• **Your task**
Leave the pictures out and transcribe every record exactly.
═════ Data shown ═════
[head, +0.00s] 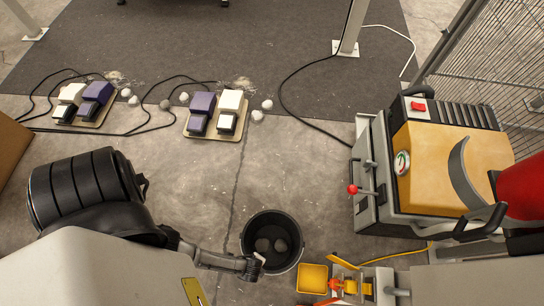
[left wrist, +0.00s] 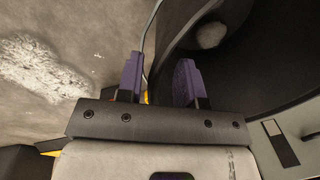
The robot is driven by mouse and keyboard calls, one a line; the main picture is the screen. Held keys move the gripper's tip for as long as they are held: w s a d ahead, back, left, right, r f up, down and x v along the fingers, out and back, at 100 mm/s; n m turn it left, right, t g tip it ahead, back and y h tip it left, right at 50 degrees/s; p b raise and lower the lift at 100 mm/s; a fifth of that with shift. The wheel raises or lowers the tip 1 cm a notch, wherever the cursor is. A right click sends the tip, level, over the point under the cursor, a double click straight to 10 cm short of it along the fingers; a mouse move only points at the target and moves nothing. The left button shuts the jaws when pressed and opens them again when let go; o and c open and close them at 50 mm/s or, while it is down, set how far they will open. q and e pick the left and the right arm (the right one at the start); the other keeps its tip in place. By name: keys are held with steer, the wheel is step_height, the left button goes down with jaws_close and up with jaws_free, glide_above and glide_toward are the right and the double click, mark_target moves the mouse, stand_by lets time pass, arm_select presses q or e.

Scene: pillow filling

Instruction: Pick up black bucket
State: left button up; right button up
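The black bucket (head: 292,262) stands upright on the concrete floor near the bottom middle of the head view. Several pale round lumps lie inside it. My left gripper (head: 259,259) is at the bucket's left rim. In the left wrist view, its two purple fingers (left wrist: 160,82) are spread apart. The bucket's dark inner wall (left wrist: 265,60) fills the right side there, with a pale lump inside. The right finger is over the bucket's inside and the left finger over the floor side; the rim passes between them. Contact with the rim cannot be told. My right gripper is not seen.
A yellow tray (head: 312,279) and orange-yellow parts stand close right of the bucket. A tan and grey machine (head: 440,160) stands at the right. Two pedal boards (head: 215,115) with black cables and loose pale lumps lie further back. The floor behind the bucket is clear.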

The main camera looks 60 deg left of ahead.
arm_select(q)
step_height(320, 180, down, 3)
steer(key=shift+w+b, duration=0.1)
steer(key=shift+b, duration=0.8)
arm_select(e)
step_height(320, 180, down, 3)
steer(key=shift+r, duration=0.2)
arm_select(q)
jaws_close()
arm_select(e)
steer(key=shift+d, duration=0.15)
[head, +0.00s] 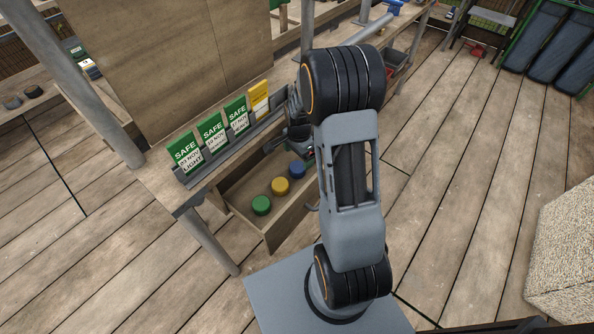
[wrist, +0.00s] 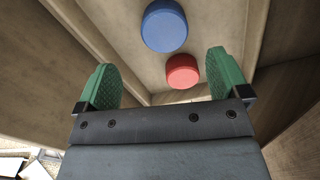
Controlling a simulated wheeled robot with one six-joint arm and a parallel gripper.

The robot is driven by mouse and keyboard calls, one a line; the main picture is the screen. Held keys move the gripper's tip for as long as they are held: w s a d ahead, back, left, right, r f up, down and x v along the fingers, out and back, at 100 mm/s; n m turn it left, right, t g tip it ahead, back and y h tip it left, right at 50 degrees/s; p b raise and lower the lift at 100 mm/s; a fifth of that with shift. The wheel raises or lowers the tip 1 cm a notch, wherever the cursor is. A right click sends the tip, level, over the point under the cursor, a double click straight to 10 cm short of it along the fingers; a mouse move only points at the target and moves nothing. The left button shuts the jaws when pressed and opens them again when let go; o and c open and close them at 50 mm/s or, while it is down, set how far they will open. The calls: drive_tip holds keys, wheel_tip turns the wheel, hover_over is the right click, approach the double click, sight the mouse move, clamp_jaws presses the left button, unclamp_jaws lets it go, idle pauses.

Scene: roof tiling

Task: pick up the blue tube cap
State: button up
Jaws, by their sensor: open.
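The blue tube cap (head: 297,168) lies in an open wooden drawer in the head view, in a row with a yellow cap (head: 280,186) and a green cap (head: 261,205). In the wrist view the blue cap (wrist: 164,26) is at the top middle, beyond my fingertips. A red cap (wrist: 182,71) lies nearer, between the lines of my fingers. My gripper (wrist: 162,78) is open and empty, with green finger pads apart. In the head view my arm hides most of the gripper and the red cap.
The wooden drawer (head: 236,214) has raised walls around the caps. Above it, a bench carries a rack of green SAFE tags (head: 212,131) and a yellow tag (head: 259,98). A speckled block (head: 562,245) stands at right on the plank floor.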

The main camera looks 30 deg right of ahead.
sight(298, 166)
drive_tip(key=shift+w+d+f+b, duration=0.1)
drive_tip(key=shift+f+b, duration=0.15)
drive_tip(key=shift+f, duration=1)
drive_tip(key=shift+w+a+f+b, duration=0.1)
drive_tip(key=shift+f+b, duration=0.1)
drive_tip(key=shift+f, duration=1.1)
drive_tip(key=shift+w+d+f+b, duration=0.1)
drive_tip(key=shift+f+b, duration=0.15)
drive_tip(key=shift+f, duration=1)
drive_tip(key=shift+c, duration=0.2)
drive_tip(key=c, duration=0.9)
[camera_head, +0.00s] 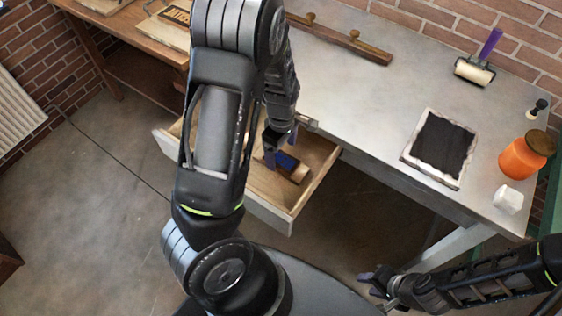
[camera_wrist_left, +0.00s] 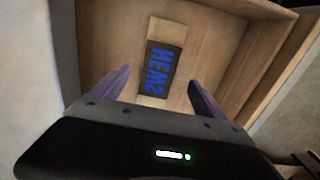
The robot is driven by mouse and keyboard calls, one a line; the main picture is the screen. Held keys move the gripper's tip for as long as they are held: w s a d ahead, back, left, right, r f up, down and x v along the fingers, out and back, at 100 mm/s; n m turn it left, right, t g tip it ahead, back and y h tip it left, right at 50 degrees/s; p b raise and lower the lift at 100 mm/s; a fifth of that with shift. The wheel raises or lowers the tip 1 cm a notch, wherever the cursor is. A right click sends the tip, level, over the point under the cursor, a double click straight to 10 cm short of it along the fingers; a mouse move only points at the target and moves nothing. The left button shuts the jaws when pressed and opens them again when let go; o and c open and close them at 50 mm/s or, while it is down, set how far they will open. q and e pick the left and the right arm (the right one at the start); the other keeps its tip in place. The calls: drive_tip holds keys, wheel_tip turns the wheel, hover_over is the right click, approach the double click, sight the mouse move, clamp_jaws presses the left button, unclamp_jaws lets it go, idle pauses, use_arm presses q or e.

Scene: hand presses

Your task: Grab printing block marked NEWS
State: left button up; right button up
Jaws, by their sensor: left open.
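The NEWS printing block (camera_wrist_left: 160,71) lies in the open drawer, with blue mirrored letters on a dark face and a bare wood end. In the head view the block (camera_head: 293,169) shows partly, beside my gripper. My left gripper (camera_head: 277,152) is open over the drawer. In the left wrist view my left gripper's two purple fingers (camera_wrist_left: 158,88) stand apart on either side of the block's lower part, and nothing is held between them. I cannot tell how far above the block they are. My right gripper (camera_head: 378,284) is low at the right, away from the drawer; its jaws are unclear.
The wooden drawer (camera_head: 318,182) is pulled out from under the metal table (camera_head: 350,105); its walls surround the block. On the table are an inked pad (camera_head: 441,147), a purple-handled roller (camera_head: 478,65), an orange jar (camera_head: 522,157) and a white cube (camera_head: 508,200).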

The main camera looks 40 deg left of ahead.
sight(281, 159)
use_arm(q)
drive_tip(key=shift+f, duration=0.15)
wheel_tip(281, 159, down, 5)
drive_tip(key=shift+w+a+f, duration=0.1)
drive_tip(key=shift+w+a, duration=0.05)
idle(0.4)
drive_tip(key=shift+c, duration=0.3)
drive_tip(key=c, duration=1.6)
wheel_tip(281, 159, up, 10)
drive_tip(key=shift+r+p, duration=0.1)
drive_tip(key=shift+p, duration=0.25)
═════
• **The output**
[head, +0.00s] 
[left wrist, +0.00s] 
The robot is driven by mouse and keyboard calls, one a line; the main picture is the screen. Held keys move the gripper's tip for as long as they are held: w s a d ahead, back, left, right, r f up, down and x v along the fingers, out and back, at 100 mm/s; n m turn it left, right, t g tip it ahead, back and y h tip it left, right at 50 degrees/s; p b raise and lower the lift at 100 mm/s; a fifth of that with shift. The wheel raises or lowers the tip 1 cm a notch, wherever the cursor is. A right click sends the tip, level, over the point under the cursor, a double click straight to 10 cm short of it along the fingers; a mouse move only points at the target and moves nothing. The left button shuts the jaws when pressed and opens them again when let go; o and c open and close them at 50 mm/s or, while it is down, set how far they will open. q and e pick the left and the right arm (the right one at the start); the other keeps its tip in place. By name: keys are held with steer, the wheel is step_height, the left button goes down with jaws_close and up with jaws_free, glide_above and glide_toward are the right and the double click, mark_target moves the mouse, stand_by lets time pass, arm_select presses q or e.

Scene: pillow filling

Instruction: Pick up black bucket
State: left button up; right button up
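The black bucket (head: 292,262) stands upright on the concrete floor near the bottom middle of the head view. Several pale round lumps lie inside it. My left gripper (head: 259,259) is at the bucket's left rim. In the left wrist view, its two purple fingers (left wrist: 160,82) are spread apart. The bucket's dark inner wall (left wrist: 265,60) fills the right side there, with a pale lump inside. The right finger is over the bucket's inside and the left finger over the floor side; the rim passes between them. Contact with the rim cannot be told. My right gripper is not seen.
A yellow tray (head: 312,279) and orange-yellow parts stand close right of the bucket. A tan and grey machine (head: 440,160) stands at the right. Two pedal boards (head: 215,115) with black cables and loose pale lumps lie further back. The floor behind the bucket is clear.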

The main camera looks 60 deg left of ahead.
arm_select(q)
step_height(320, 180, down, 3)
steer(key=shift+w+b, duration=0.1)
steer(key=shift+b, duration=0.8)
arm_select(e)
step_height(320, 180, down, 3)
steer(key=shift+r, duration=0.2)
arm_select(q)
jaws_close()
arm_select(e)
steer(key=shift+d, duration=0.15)
[head, +0.00s] 
[wrist, +0.00s] 
Controlling a simulated wheeled robot with one six-joint arm and a parallel gripper.

The robot is driven by mouse and keyboard calls, one a line; the main picture is the screen. Held keys move the gripper's tip for as long as they are held: w s a d ahead, back, left, right, r f up, down and x v along the fingers, out and back, at 100 mm/s; n m turn it left, right, t g tip it ahead, back and y h tip it left, right at 50 degrees/s; p b raise and lower the lift at 100 mm/s; a fifth of that with shift. The wheel raises or lowers the tip 1 cm a notch, wherever the cursor is. A right click sends the tip, level, over the point under the cursor, a double click straight to 10 cm short of it along the fingers; a mouse move only points at the target and moves nothing. The left button shuts the jaws when pressed and opens them again when let go; o and c open and close them at 50 mm/s or, while it is down, set how far they will open. The calls: drive_tip holds keys, wheel_tip turns the wheel, hover_over is the right click, approach the double click, sight the mouse move, clamp_jaws presses the left button, unclamp_jaws lets it go, idle pauses.

Scene: roof tiling

Task: pick up the blue tube cap
State: button up
Jaws, by their sensor: open.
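The blue tube cap (head: 297,168) lies in an open wooden drawer in the head view, in a row with a yellow cap (head: 280,186) and a green cap (head: 261,205). In the wrist view the blue cap (wrist: 164,26) is at the top middle, beyond my fingertips. A red cap (wrist: 182,71) lies nearer, between the lines of my fingers. My gripper (wrist: 162,78) is open and empty, with green finger pads apart. In the head view my arm hides most of the gripper and the red cap.
The wooden drawer (head: 236,214) has raised walls around the caps. Above it, a bench carries a rack of green SAFE tags (head: 212,131) and a yellow tag (head: 259,98). A speckled block (head: 562,245) stands at right on the plank floor.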

The main camera looks 30 deg right of ahead.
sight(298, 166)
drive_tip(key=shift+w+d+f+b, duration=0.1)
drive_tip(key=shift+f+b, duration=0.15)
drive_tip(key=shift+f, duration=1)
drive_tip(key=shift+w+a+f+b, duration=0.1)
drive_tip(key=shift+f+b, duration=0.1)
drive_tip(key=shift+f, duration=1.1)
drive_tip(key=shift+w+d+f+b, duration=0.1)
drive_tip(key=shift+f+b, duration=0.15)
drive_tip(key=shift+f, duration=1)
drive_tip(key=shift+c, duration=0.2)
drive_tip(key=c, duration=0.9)
[camera_head, +0.00s] 
[camera_wrist_left, +0.00s] 
The robot is driven by mouse and keyboard calls, one a line; the main picture is the screen. Held keys move the gripper's tip for as long as they are held: w s a d ahead, back, left, right, r f up, down and x v along the fingers, out and back, at 100 mm/s; n m turn it left, right, t g tip it ahead, back and y h tip it left, right at 50 degrees/s; p b raise and lower the lift at 100 mm/s; a fifth of that with shift. The wheel raises or lowers the tip 1 cm a notch, wherever the cursor is. A right click sends the tip, level, over the point under the cursor, a double click straight to 10 cm short of it along the fingers; a mouse move only points at the target and moves nothing. The left button shuts the jaws when pressed and opens them again when let go; o and c open and close them at 50 mm/s or, while it is down, set how far they will open. q and e pick the left and the right arm (the right one at the start); the other keeps its tip in place. The calls: drive_tip holds keys, wheel_tip turns the wheel, hover_over is the right click, approach the double click, sight the mouse move, clamp_jaws presses the left button, unclamp_jaws lets it go, idle pauses, use_arm presses q or e.

Scene: hand presses

Your task: Grab printing block marked NEWS
State: left button up; right button up
Jaws, by their sensor: left open.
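The NEWS printing block (camera_wrist_left: 160,71) lies in the open drawer, with blue mirrored letters on a dark face and a bare wood end. In the head view the block (camera_head: 293,169) shows partly, beside my gripper. My left gripper (camera_head: 277,152) is open over the drawer. In the left wrist view my left gripper's two purple fingers (camera_wrist_left: 158,88) stand apart on either side of the block's lower part, and nothing is held between them. I cannot tell how far above the block they are. My right gripper (camera_head: 378,284) is low at the right, away from the drawer; its jaws are unclear.
The wooden drawer (camera_head: 318,182) is pulled out from under the metal table (camera_head: 350,105); its walls surround the block. On the table are an inked pad (camera_head: 441,147), a purple-handled roller (camera_head: 478,65), an orange jar (camera_head: 522,157) and a white cube (camera_head: 508,200).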

The main camera looks 40 deg left of ahead.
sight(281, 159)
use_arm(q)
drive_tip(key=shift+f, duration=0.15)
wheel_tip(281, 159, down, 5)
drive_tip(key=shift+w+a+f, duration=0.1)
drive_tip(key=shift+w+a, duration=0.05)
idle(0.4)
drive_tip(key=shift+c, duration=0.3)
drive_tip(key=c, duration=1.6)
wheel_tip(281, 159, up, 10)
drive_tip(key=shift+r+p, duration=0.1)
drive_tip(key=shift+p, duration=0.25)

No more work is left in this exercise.